La Cour de cassation rejette, pourtant, les deux moyens du pourvoi en affirmant que "l'appelant ayant déféré l'entier litige à la cour d'appel par un acte d'appel général et conclu à l'infirmation des chefs du jugement lui faisant grief, la cour d'appel, saisie par l'effet dévolutif de l'appel, a pu statuer sur l'ensemble des données de ce litige, sans être tenue d'inviter la société Le Nigen industries à s'expliquer sur le fond". Même si elle suit la logique de l'effet dévolutif, la solution est un peu sévère. Elle est certainement inspirée par une certaine idée de la loyauté qui doit conduire les parties à ne pas se retrancher derrière une défense dilatoire pour retarder l'issue inévitable d'une instance. La loyauté consiste, notamment, à ne pas retarder inutilement l'issue d'une instance en présentant dans le même temps des conclusions tendant à une fin de non-recevoir et une défense sur le fond du litige dont la cour d'appel est saisie en raison de l'effet l'évolutif. Plus que d'un équilibre entre l'effet dévolutif et le contradictoire, il s'agit plutôt dans cette décision d'une combinaison de l'effet dévolutif et de la coopération.
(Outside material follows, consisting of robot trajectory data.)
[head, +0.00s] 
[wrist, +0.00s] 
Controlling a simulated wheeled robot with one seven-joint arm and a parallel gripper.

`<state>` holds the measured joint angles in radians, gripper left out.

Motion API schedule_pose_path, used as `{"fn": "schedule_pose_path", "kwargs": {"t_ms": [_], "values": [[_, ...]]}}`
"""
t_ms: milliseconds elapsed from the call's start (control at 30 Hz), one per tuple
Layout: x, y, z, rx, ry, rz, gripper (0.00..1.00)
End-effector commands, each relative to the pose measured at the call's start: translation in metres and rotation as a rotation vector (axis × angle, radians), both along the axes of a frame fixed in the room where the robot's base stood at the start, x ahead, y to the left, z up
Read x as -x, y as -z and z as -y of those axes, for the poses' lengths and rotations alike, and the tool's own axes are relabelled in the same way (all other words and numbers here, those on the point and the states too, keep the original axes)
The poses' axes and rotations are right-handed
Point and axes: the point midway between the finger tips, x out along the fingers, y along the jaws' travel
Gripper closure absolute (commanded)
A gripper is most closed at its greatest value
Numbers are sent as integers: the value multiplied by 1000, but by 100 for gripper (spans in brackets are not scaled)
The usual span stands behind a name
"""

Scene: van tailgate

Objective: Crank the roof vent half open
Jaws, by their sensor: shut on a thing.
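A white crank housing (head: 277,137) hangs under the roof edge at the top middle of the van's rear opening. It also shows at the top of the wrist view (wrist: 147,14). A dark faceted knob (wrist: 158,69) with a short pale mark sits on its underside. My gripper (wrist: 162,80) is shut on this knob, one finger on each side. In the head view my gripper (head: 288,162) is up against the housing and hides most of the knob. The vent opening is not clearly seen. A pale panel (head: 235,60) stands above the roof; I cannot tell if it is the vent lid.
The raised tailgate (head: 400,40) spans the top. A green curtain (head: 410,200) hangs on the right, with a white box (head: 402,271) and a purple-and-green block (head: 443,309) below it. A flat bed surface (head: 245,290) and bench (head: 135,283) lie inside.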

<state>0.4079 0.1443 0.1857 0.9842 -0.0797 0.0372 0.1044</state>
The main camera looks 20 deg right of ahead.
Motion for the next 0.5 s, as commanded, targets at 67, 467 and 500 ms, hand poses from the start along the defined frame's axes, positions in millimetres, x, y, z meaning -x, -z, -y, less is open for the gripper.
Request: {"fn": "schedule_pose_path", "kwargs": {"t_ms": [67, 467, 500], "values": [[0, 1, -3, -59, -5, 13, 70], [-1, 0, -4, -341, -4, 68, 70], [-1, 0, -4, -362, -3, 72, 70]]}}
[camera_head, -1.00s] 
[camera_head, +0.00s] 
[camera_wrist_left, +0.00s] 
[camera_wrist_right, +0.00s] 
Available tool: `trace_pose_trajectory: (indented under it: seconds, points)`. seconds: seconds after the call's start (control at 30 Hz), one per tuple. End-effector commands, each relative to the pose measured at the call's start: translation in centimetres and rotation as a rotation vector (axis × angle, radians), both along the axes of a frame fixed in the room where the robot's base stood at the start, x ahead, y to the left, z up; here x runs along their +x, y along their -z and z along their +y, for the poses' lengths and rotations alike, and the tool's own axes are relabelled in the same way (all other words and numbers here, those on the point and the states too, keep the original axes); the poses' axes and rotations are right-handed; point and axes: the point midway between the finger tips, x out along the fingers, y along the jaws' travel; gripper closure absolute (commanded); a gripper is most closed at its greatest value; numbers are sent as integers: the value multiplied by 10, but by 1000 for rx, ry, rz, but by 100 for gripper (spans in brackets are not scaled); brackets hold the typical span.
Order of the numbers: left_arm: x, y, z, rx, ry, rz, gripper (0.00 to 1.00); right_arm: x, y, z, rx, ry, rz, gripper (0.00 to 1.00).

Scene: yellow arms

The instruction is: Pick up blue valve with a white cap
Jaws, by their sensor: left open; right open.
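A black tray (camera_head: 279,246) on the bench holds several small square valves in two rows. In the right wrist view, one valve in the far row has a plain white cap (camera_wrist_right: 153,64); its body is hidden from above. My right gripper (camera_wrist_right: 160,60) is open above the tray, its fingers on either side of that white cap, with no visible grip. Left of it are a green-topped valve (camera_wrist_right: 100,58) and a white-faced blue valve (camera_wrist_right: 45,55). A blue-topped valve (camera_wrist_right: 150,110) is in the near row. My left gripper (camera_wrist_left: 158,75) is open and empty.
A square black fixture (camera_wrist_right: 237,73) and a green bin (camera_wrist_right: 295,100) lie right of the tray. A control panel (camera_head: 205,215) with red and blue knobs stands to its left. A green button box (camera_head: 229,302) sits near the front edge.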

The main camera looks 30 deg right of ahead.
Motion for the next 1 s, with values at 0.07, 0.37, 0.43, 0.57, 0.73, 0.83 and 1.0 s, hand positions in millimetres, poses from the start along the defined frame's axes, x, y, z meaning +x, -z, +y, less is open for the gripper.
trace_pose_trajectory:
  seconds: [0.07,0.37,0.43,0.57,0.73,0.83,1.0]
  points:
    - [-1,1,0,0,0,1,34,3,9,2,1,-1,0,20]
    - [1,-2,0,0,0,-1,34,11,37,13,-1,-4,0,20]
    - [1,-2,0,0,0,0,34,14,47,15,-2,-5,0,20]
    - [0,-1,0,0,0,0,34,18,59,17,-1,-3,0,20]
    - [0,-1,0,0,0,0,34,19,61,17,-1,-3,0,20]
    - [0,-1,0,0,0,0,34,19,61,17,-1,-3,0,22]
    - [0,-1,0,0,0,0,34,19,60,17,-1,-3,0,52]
L'arbitrage vient de donner lieu à une décision importante qui a les honneurs de la publication sur internet et au Bulletin de la Cour de cassation. Cette décision de la première chambre civile rendue le 17 décembre 2008 (Cass. civ. 1, 17 décembre 2008, n° 07-19.915, FS-P+B+I N° Lexbase : A8645EBS) concernait la mission d'amiable compositeur de la cour d'appel statuant sur une décision arbitrale. Un litige entre deux sociétés avait donné lieu à la constitution d'un tribunal arbitral statuant en amiable compositeur et à charge d'appel. Pour autant, la cour d'appel ne s'était prononcée sur l'affaire qu'au regard des règles de droit applicables au litige. La Cour de cassation censure cette attitude en affirmant dans un motif solennel que "l'arbitre tranche le litige conformément aux règles de droit à moins que, dans la convention d'arbitrage, les parties ne lui aient conféré mission de statuer comme amiable compositeur ; que le juge d'appel, lorsque les parties se sont réservé expressément cette possibilité, statue comme amiable compositeur lorsque l'arbitre avait cette mission".

La solution n'est qu'une stricte application de l'article 1483 du Code de procédure civile (N° Lexbase : L6448H7X) in fine et la Cour de cassation en déduit logiquement qu'en "statuant ainsi, sans faire aucune référence à l'équité ou à la mission d'amiable compositeur qui lui avait été conférée, la cour d'appel a violé les textes susvisés".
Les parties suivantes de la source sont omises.